8. Estimating the total tax base for UK residential land

a) Having established that 2012 selling prices were around 30 times the annual site premium and that the site premium is around 3.5% of 2012 selling prices, to arrive at a reasonable estimate of our total tax base, all we need to know is the total value (at 2012 selling prices) of all housing in the UK and times it by 3.5%. Please note: I am not recommending LVT based on 3.5% of future capital values, I am saying that the current site premium of most houses is approximately 3.5% of its potential selling price in 2012.

b) The figures quoted by Nationwide and Halifax of around £160,000 are misleading, the mathematical average is far higher than that, as Acadametrics explain. HM Land Registry's price paid data referred to above also shows that the average price paid for all homes in 2012 was £250,000. The average price paid in Scotland was £150,000 and in Northern Ireland was £130,000.

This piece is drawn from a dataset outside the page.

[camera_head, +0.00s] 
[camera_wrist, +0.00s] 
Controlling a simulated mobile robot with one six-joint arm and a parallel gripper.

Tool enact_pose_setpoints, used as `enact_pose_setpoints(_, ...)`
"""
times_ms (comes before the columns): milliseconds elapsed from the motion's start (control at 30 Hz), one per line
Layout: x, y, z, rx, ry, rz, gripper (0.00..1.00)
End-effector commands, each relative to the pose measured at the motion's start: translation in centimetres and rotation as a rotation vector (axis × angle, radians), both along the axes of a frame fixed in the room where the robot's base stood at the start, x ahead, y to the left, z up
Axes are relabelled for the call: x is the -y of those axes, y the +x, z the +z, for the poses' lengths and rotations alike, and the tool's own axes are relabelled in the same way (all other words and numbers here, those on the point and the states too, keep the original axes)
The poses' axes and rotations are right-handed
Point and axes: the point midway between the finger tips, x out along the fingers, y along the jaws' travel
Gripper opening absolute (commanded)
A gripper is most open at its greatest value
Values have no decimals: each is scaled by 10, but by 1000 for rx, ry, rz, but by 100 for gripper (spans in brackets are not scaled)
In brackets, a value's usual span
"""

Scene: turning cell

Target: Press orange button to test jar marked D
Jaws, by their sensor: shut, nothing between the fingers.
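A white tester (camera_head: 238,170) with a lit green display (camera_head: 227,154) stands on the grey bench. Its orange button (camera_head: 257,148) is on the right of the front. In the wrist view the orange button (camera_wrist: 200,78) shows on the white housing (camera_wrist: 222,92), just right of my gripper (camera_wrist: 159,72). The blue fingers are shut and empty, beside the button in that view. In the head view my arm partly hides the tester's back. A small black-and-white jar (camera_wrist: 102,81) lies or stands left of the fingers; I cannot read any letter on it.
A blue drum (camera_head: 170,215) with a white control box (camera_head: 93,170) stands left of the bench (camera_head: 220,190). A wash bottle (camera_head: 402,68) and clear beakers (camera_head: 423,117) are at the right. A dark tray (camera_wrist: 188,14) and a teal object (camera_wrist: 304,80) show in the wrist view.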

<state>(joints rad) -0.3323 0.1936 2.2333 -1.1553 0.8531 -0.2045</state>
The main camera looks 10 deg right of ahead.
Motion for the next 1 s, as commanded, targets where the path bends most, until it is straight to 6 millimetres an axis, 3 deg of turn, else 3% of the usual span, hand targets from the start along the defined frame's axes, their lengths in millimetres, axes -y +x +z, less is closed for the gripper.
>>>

c)In January 2013, Zoopla said that the total market value of privately owned UK housing was £5,960 billion, I believe this to be exaggerated.

On closer inspection:
19 million privately owned homes in England & Wales @ £250,000 = £4,750 billion
2 million in Scotland @ £150,000 = £300 billion
2 million in Northern Ireland @ £130,000 = £260 billion
4 million units of social housing @ £100,000 = £400 billion
= Total current value (selling prices) £5,710.

d) £5,710 x 3.5% = £200 billion total site-only rental value for UK residential land of £200 billion a year, which is what I forecast in 5. above.